* begin *

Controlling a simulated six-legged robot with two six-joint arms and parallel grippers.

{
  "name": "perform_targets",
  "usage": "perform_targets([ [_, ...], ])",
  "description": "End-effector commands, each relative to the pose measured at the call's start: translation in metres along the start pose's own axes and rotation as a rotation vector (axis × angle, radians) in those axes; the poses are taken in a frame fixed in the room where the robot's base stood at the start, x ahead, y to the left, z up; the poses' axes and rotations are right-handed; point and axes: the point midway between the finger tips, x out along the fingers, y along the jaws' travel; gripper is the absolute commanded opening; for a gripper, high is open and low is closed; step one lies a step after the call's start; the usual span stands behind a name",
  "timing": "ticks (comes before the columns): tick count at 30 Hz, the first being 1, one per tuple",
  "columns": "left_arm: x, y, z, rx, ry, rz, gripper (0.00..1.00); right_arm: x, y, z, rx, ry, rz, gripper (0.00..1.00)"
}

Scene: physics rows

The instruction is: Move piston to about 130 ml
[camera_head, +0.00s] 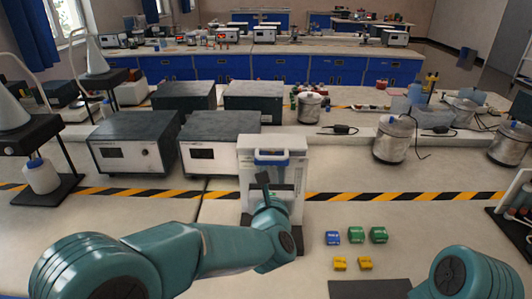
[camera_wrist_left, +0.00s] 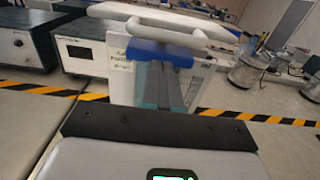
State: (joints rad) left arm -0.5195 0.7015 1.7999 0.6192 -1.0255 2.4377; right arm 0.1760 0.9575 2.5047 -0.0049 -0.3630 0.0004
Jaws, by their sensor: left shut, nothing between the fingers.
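The piston apparatus (camera_head: 292,160) is an upright white stand with a blue piece (camera_head: 271,160) under a pale handle near its top. It stands on the bench in front of my left arm. My left gripper (camera_head: 263,180) is in front of it, below the blue piece, fingers shut and pointing up toward it. In the left wrist view the shut fingers (camera_wrist_left: 174,62) overlap the blue piece (camera_wrist_left: 160,54), below the white handle (camera_wrist_left: 150,20); I cannot tell whether they touch. The volume scale is not readable. My right gripper is out of view.
Two grey instrument boxes (camera_head: 218,155) stand left of the apparatus. Small blue (camera_head: 333,238), green and yellow blocks lie to the right, near a dark mat (camera_head: 370,289). Metal pots (camera_head: 393,148) stand farther back. A striped tape line (camera_head: 400,196) crosses the bench.

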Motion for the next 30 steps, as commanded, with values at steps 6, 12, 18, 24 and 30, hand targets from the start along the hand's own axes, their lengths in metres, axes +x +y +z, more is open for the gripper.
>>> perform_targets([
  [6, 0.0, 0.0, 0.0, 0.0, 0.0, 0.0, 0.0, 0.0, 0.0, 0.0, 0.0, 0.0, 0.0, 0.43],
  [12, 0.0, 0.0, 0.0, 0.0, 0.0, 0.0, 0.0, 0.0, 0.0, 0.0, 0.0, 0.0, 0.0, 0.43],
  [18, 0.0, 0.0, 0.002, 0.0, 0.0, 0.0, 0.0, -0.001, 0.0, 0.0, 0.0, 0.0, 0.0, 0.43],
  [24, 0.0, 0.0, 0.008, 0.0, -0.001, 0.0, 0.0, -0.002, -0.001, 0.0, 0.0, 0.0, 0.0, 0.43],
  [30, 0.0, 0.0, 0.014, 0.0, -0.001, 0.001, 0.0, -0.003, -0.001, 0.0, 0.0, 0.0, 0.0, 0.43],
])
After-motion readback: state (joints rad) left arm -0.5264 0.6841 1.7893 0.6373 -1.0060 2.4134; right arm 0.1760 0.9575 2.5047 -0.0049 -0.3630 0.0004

* end *

*AIM OF THE TASK:*
Retype the listing exactly. Pictures do not belong in the copy.

*SOLUTION FOR THIS EXERCISE:*
Controlling a simulated six-legged robot with two six-joint arms and parallel grippers.

{
  "name": "perform_targets",
  "usage": "perform_targets([ [_, ...], ])",
  "description": "End-effector commands, each relative to the pose measured at the call's start: translation in metres along the start pose's own axes and rotation as a rotation vector (axis × angle, radians) in those axes; the poses are taken in a frame fixed in the room where the robot's base stood at the start, x ahead, y to the left, z up; the poses' axes and rotations are right-handed; point and axes: the point midway between the finger tips, x out along the fingers, y along the jaws' travel; gripper is the absolute commanded opening; for a gripper, high is open and low is closed; step one lies a step after the call's start; the usual span stands behind a name",
  "timing": "ticks (comes before the columns): tick count at 30 Hz, the first being 1, one per tuple",
  "columns": "left_arm: x, y, z, rx, ry, rz, gripper (0.00..1.00); right_arm: x, y, z, rx, ry, rz, gripper (0.00..1.00)"
}

Scene: physics rows

The instruction is: Move piston to about 130 ml
[camera_head, +0.00s] 
[camera_wrist_left, +0.00s] 
State: (joints rad) left arm -0.5195 0.7015 1.7999 0.6192 -1.0255 2.4377; right arm 0.1760 0.9575 2.5047 -0.0049 -0.3630 0.0004
Jaws, by their sensor: left shut, nothing between the fingers.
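The piston apparatus (camera_head: 292,160) is an upright white stand with a blue piece (camera_head: 271,160) under a pale handle near its top. It stands on the bench in front of my left arm. My left gripper (camera_head: 263,180) is in front of it, below the blue piece, fingers shut and pointing up toward it. In the left wrist view the shut fingers (camera_wrist_left: 174,62) overlap the blue piece (camera_wrist_left: 160,54), below the white handle (camera_wrist_left: 150,20); I cannot tell whether they touch. The volume scale is not readable. My right gripper is out of view.
Two grey instrument boxes (camera_head: 218,155) stand left of the apparatus. Small blue (camera_head: 333,238), green and yellow blocks lie to the right, near a dark mat (camera_head: 370,289). Metal pots (camera_head: 393,148) stand farther back. A striped tape line (camera_head: 400,196) crosses the bench.

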Motion for the next 30 steps, as commanded, with values at steps 6, 12, 18, 24 and 30, hand targets from the start along the hand's own axes, their lengths in metres, axes +x +y +z, more is open for the gripper.
>>> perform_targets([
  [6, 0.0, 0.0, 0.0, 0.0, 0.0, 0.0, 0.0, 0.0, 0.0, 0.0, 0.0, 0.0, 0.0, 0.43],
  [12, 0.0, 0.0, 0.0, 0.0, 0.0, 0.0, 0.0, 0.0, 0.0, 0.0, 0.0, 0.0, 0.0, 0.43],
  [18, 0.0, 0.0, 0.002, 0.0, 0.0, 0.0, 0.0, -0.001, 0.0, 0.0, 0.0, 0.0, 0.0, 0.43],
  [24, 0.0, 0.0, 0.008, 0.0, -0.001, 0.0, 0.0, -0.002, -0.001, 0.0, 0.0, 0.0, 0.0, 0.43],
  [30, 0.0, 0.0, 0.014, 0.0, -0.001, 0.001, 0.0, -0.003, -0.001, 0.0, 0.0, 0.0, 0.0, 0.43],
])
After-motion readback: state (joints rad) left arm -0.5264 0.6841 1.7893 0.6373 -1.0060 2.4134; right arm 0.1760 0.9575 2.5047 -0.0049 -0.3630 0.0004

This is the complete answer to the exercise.